------ Data shown
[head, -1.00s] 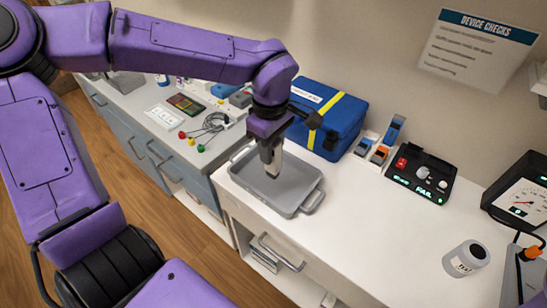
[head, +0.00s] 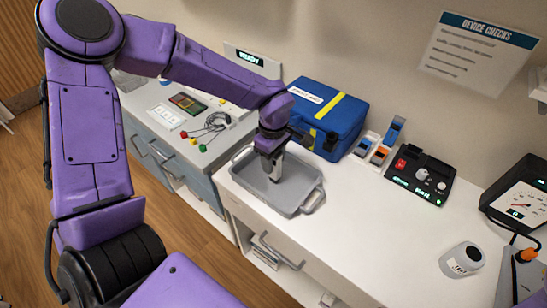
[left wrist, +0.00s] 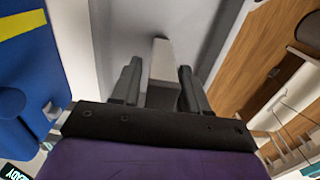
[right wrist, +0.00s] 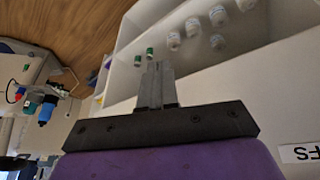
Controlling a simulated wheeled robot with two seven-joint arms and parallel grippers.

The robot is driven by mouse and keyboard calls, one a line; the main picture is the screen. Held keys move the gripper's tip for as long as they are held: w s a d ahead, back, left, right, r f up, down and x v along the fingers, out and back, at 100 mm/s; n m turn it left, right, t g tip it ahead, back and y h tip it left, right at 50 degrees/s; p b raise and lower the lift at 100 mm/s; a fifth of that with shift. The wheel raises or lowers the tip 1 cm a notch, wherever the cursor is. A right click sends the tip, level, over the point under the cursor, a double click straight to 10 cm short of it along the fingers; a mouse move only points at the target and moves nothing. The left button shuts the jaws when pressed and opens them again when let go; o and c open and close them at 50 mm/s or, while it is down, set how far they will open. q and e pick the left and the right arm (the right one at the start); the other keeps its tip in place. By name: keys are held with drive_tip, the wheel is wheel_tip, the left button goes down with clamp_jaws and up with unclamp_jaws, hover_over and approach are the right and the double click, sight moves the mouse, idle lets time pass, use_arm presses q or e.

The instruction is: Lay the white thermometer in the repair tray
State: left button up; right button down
------------
(Directions for this task) Give an exact reproduction of every line, leaving out any picture.

(Answer to this task)
[head, -1.00s] 
[head, +0.00s] 
[left wrist, +0.00s] 
[right wrist, +0.00s] 
Controlling a simulated wheeled robot with two seven-joint arms and parallel grippers.

The robot is driven by mouse and keyboard calls, one a line; the main picture is the screen. Held keys move the gripper's tip for as long as they are held: w s a d ahead, back, left, right, r f up, down and x v along the fingers, out and back, at 100 mm/s; n m turn it left, right, t g tip it ahead, back and y h tip it left, right at 50 degrees/s; p b raise and lower the lift at 100 mm/s; a fifth of that with shift. The wheel raises or lowers the tip 1 cm a notch, wherever the cursor is. A right click sends the tip, level, over the point under the cursor, a double click straight to 10 cm short of it along the fingers; a mouse move only points at the target and moves nothing. The left button shuts the jaws when pressed and opens them again when let go; o and c open and close them at 50 mm/s or, while it is down, set how far they will open. q and e pick the left and the right arm (the right one at the start); the other keeps its tip in place. By name: keys are held with drive_tip, the wheel is wheel_tip, the left button goes down with clamp_jaws and up with unclamp_jaws, hover_over and approach are the right and the double click, sight moves the mouse, idle lets time pass, use_arm presses q or e.

The instruction is: Lay the white thermometer in the repair tray
State: left button up; right button down

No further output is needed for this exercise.